ROMAN: Yalnızlık Gittiğin Yoldan Gelir (2001), Bir Sen Yakınsın Uzakta Kalınca (2002), Kurşun Lezzeti (2003), Annemin Öğretmediği Şarkılar (2005).

ARAŞTIRMA: Erhan Bener’in Dünyasına Yolculuk (2004).

ÇEVİRİ: Seçme Şiirler (1997).

KİTAPTAN ALINTILAR

“Atatürk’ün sence yaptığı en önemli yanlış neydi?” sorusuyla beni şaşırtmıştı.
-“Erken ölmek?”

"Türk erkeklerinin bir sefilliği de kadınları kuluçka makinesi bellemektir."

"Nice vatandaşım gündemdeki yolsuzluklara tuttukları takımın kaçan penaltısı denli üzülmez, gazete bile okumaz, ama yavan televizyon dizilerine tutkuyla kilitlenirdi."

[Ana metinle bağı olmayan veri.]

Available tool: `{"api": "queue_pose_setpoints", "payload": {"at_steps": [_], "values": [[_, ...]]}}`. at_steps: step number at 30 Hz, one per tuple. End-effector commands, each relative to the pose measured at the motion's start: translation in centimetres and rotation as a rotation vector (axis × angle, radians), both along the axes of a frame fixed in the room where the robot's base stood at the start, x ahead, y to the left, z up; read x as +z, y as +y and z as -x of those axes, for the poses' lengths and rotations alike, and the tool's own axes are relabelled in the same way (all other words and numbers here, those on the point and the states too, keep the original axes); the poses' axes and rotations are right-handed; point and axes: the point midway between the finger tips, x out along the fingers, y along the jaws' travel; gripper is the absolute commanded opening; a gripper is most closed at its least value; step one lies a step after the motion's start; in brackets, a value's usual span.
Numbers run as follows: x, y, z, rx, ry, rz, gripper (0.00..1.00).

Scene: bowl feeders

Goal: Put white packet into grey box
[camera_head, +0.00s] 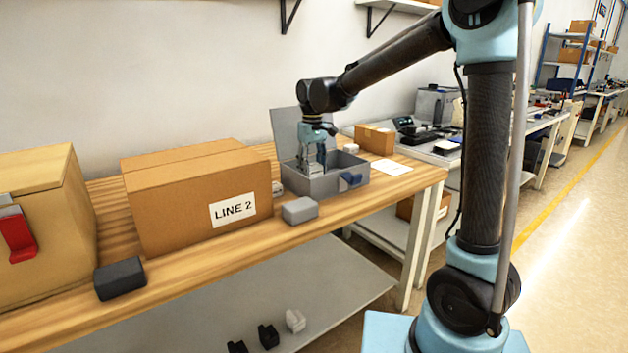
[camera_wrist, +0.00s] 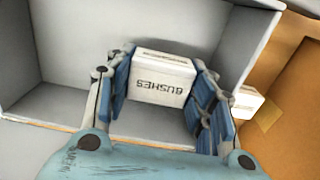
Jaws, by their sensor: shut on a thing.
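The grey box (camera_head: 322,187) stands on the wooden bench with its lid (camera_head: 288,128) raised at the back and a blue latch on its front. My gripper (camera_head: 312,168) points down over its opening, fingers reaching to about rim level or below. In the wrist view, my gripper (camera_wrist: 165,100) is shut on the white packet (camera_wrist: 163,78), which is printed "BUSHES". The packet is between the blue finger pads, with the grey box's inner walls (camera_wrist: 75,40) around it. I cannot tell whether it touches the box floor. My fingers mostly hide it in the head view.
A light grey block (camera_head: 300,210) lies in front of the box. A "LINE 2" carton (camera_head: 190,200) and a dark block (camera_head: 120,278) stand to the left. A small carton (camera_head: 375,139), a small white item (camera_head: 351,148) and a paper sheet (camera_head: 391,167) lie behind and right.

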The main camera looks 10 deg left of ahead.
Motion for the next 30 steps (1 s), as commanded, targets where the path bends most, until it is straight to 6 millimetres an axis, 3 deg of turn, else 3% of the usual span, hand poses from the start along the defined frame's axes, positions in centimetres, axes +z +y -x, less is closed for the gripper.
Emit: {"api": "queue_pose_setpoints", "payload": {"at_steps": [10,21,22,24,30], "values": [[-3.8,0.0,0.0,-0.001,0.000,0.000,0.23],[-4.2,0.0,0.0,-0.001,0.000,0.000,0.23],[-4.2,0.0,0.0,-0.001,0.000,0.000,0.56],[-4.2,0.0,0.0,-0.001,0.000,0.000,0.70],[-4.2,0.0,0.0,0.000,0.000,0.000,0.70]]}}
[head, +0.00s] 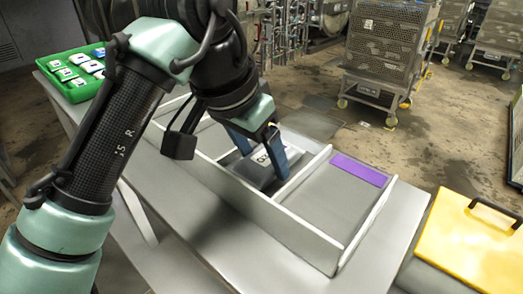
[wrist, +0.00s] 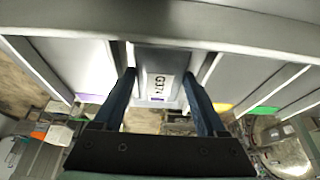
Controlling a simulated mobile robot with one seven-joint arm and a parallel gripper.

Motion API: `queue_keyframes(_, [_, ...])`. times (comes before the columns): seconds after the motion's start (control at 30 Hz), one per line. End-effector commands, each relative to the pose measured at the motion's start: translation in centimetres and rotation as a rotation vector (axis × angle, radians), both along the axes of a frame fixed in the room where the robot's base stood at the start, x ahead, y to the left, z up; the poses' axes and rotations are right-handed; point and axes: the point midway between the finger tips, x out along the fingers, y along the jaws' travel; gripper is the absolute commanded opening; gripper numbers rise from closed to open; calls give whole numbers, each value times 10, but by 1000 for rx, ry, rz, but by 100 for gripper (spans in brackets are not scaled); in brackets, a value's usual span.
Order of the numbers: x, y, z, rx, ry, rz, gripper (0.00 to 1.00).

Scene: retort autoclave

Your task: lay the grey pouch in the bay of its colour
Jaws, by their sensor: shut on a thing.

"“Ak göğsün arası Zemzem pınarı

                                                    İçsem öldürürler, içmesem öldüm.”
"Anneannem akvaryum almayınca, denizlerimizde görülen 27 tür köpekbalığını sayarak onu topa tutmuştum. İnsanları tanıdıkça tüm hayvanları sayacaktım."

"Bana tarihi üç sözcüğe sığdır dense, formülüm “Tarih = Hırs + Şans – Basit Hatalar”dır."

"Bizans'ta taç giymek, ucu açık bir ölüm fermanını peşinen almak demekti."

"Avrupa, İskenderiye Kitaplığını talan eden Araplara gösterdiği tepkinin onda birini, kenti eşsiz Konstantinopolis Kütüphanesi’ne varana dek yağmalayan Haçlılara göstermiş midir?"
""Bizans Sultanı" aynı zamanda, Konstantinopolis'i ele geçiren Sultan II. Mehmet'in takma adıydı."

"Herakleonas, su görmekten korkardı. Boğaziçi'ne, yürüyerek geçmesi için, boydan boya gemiler dizildi. Güzergahın iki tarafına bitkilerden duvar örülerek su görmesi önlendi. Seferden zaferle dönüldü."

"11 yüzyıl ayakta kalan Bizans'ı 88 imparator yönetti ve 65'i saray darbesine maruz kaldı. 29'u vahşice öldürülürken 13'ü manastıra sığındı."

"Hocalığa başlarken Eugenio, "Öğrencilerin sana emanet mum taneleridir, unutma" demişti. Daha fazlasını yaptım, onların titrek ışıklarıyla içimi ısıttım."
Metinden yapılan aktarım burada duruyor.